▸ **GOAL**
Each line in the material below, starting at the one with "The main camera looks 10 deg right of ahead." and ending at the one with "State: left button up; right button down", is to be reproduced exactly; no picture is to be copied.

▸ **DATA SHOWN**

○ ○ ○ ○

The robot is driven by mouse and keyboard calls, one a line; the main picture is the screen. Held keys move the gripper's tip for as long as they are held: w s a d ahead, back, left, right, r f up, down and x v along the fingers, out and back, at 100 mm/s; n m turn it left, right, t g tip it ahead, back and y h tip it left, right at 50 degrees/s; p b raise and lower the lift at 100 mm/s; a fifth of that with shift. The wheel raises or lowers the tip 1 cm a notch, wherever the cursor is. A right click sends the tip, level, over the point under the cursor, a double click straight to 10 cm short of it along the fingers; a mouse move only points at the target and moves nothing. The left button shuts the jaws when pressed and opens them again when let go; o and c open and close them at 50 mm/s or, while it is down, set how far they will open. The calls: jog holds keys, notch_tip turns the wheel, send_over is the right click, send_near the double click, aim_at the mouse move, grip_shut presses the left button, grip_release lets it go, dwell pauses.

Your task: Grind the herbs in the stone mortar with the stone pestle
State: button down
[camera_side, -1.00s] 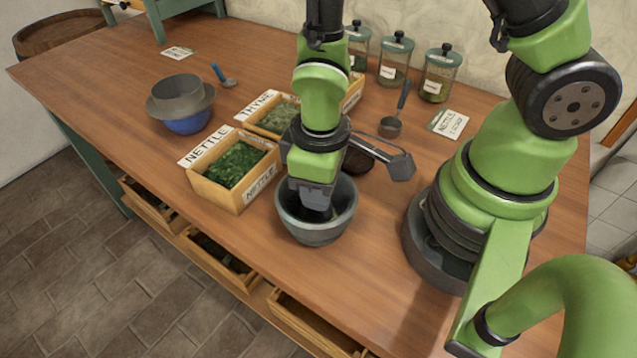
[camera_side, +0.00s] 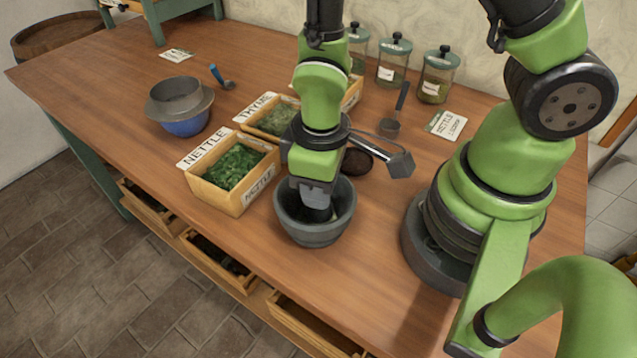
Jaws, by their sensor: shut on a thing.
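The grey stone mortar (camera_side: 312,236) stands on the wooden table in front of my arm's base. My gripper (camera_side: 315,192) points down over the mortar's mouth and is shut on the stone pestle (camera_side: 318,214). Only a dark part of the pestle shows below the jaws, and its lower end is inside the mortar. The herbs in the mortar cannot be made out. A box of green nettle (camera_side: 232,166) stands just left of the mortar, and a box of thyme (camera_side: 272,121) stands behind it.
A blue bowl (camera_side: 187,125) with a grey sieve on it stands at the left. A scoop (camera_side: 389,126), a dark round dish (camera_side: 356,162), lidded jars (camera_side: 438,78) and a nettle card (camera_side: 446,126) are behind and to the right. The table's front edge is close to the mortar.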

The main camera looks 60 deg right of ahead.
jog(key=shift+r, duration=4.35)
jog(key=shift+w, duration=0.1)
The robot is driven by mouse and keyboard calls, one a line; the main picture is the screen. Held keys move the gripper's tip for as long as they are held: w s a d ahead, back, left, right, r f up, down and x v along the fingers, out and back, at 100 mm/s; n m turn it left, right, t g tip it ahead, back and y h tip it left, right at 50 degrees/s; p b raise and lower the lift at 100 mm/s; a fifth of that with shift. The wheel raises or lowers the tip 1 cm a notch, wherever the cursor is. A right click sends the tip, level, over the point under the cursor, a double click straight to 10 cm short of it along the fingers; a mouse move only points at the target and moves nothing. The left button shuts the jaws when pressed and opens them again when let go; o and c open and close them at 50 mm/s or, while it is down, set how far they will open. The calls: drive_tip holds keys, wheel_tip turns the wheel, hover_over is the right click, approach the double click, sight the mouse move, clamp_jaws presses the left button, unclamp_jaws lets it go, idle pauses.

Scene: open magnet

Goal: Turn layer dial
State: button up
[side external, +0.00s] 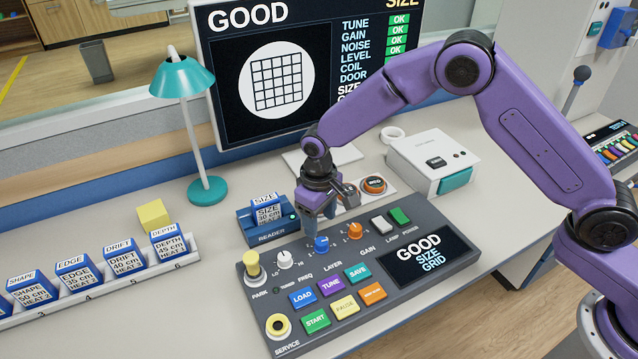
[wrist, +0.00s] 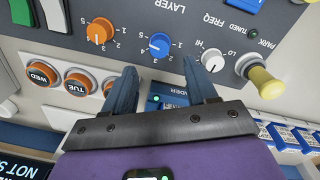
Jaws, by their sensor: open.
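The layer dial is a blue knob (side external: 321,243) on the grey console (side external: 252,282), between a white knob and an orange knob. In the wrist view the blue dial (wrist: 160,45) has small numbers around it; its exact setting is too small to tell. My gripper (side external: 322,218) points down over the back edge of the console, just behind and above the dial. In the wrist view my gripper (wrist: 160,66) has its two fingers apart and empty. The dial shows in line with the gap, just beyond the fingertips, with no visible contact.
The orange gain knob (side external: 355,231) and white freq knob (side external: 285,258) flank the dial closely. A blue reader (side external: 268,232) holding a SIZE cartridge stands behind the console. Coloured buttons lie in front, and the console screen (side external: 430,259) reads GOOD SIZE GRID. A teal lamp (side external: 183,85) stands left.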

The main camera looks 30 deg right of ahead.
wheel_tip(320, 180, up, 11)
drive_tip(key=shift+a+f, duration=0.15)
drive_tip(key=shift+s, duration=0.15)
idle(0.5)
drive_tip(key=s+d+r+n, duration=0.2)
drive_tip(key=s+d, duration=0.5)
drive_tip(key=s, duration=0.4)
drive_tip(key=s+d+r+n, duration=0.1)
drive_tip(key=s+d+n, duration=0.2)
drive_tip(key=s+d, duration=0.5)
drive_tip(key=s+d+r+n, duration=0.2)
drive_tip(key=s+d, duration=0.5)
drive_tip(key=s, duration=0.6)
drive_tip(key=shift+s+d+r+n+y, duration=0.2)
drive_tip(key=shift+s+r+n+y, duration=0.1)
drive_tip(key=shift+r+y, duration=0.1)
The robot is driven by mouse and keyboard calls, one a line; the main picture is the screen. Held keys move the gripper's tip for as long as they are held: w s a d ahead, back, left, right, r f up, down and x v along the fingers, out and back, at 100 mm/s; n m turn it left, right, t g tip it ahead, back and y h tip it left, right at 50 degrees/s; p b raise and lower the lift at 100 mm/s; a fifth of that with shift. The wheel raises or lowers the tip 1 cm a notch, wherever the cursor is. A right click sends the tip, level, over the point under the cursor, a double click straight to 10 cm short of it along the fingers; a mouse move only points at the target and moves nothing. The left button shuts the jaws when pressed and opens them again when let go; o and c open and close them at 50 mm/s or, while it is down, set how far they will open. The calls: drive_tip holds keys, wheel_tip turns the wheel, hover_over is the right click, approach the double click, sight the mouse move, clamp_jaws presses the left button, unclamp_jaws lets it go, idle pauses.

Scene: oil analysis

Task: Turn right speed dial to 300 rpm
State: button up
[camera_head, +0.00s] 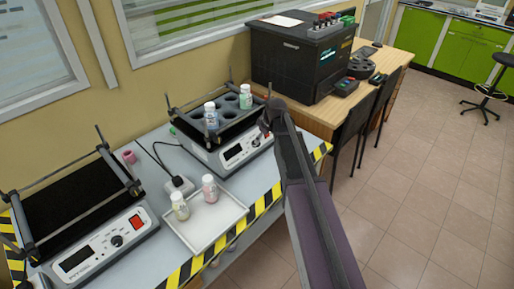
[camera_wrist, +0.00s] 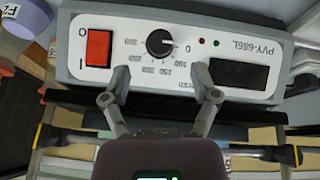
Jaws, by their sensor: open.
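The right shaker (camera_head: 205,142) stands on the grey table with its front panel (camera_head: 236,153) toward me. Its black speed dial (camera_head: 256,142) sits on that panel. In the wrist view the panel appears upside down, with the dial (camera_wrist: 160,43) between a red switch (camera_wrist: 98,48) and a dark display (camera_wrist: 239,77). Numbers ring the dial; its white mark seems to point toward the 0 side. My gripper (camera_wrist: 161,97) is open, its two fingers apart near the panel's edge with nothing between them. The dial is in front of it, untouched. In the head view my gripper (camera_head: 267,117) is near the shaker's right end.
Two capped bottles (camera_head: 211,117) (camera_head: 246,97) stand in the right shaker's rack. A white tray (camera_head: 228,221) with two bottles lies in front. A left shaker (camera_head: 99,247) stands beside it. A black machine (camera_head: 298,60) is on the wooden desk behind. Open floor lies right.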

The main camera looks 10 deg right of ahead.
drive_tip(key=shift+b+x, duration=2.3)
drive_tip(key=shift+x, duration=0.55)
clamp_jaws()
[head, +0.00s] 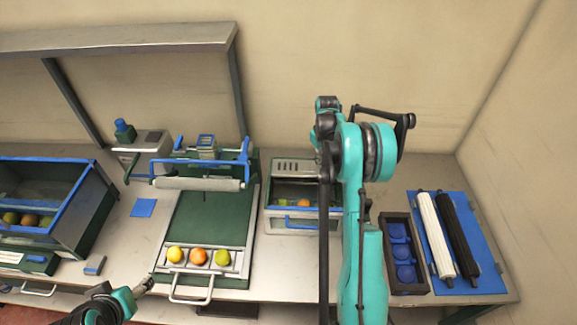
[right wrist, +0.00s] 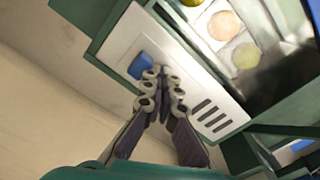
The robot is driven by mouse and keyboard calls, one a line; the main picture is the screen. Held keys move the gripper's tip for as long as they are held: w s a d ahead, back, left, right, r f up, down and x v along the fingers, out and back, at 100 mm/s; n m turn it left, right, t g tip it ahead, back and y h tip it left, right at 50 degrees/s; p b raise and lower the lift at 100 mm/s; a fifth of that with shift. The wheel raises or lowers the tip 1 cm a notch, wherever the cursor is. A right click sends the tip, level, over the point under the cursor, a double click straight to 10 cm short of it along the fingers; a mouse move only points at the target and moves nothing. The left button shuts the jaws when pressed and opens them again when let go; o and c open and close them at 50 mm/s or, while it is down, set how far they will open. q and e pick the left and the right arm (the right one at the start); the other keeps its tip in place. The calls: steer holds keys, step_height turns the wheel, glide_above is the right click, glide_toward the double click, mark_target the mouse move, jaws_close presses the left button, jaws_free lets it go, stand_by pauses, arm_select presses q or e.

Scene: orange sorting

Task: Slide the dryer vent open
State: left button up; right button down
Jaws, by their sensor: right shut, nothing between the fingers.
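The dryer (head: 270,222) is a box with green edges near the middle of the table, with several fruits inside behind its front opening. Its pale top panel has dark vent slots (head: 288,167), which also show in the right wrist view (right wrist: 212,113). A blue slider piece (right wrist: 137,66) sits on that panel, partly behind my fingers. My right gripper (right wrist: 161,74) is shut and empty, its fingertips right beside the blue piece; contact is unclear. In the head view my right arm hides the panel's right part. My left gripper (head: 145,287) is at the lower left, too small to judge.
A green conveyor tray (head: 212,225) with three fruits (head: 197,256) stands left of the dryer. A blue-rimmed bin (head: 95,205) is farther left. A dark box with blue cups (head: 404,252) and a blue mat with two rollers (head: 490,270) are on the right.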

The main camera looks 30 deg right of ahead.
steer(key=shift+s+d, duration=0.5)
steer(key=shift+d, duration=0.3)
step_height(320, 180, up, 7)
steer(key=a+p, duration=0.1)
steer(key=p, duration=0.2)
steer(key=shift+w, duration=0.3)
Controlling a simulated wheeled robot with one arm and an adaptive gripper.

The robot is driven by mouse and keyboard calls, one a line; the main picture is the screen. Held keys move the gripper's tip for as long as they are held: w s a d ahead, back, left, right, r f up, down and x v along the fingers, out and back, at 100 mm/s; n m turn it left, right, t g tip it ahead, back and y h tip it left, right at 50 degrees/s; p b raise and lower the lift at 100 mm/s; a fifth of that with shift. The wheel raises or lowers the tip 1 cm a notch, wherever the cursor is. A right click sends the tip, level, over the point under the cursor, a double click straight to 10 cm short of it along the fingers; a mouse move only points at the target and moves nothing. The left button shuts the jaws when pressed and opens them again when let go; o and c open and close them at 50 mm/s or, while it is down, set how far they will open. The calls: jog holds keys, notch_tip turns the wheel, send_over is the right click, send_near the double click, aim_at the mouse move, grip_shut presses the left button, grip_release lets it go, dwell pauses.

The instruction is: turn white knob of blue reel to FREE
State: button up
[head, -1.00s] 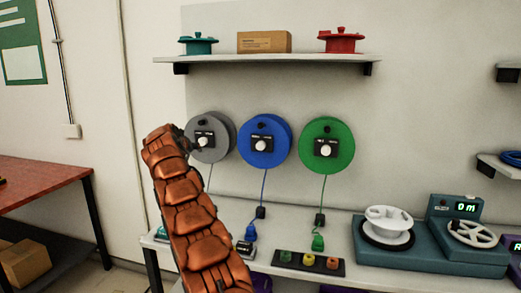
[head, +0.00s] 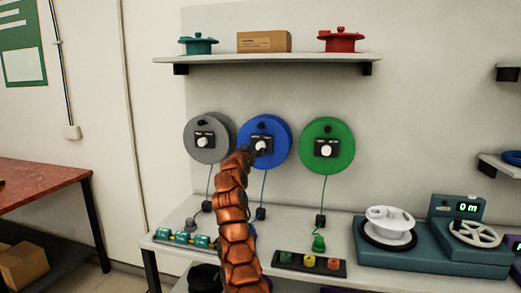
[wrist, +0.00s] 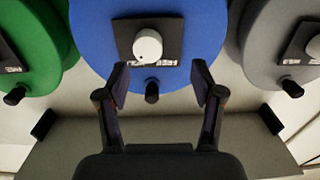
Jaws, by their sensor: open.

○ ○ ○ ○

▸ **WORKED ANSWER**
The main camera looks 10 deg right of ahead.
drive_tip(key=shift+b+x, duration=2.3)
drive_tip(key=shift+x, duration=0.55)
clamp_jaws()
[head, +0.00s] 
[right wrist, +0.00s] 
The robot is driven by mouse and keyboard calls, one a line; the main picture is the screen. Held keys move the gripper's tip for as long as they are held: w s a d ahead, back, left, right, r f up, down and x v along the fingers, out and back, at 100 mm/s; n m turn it left, right, t g tip it ahead, back and y h tip it left, right at 50 degrees/s; p b raise and lower the lift at 100 mm/s; a fifth of that with shift. The wheel raises or lowers the tip 1 cm a notch, wherever the cursor is. A right click sends the tip, level, over the point under the cursor, a double click straight to 10 cm short of it along the fingers; a mouse move only points at the target and moves nothing. The left button shuts the jaws when pressed and opens them again when let go; o and c open and close them at 50 mm/s or, while it is down, set how far they will open. q and e pick the left and the right arm (the right one at the start); the other keeps its tip in place. The calls: steer holds keys, step_height turns the wheel, glide_above is the right click, glide_toward the double click, mark_target the mouse move, jaws_close presses the left button, jaws_free lets it go, stand_by pauses, arm_select presses q or e.

Scene: orange sorting

Task: Slide the dryer vent open
State: left button up; right button down

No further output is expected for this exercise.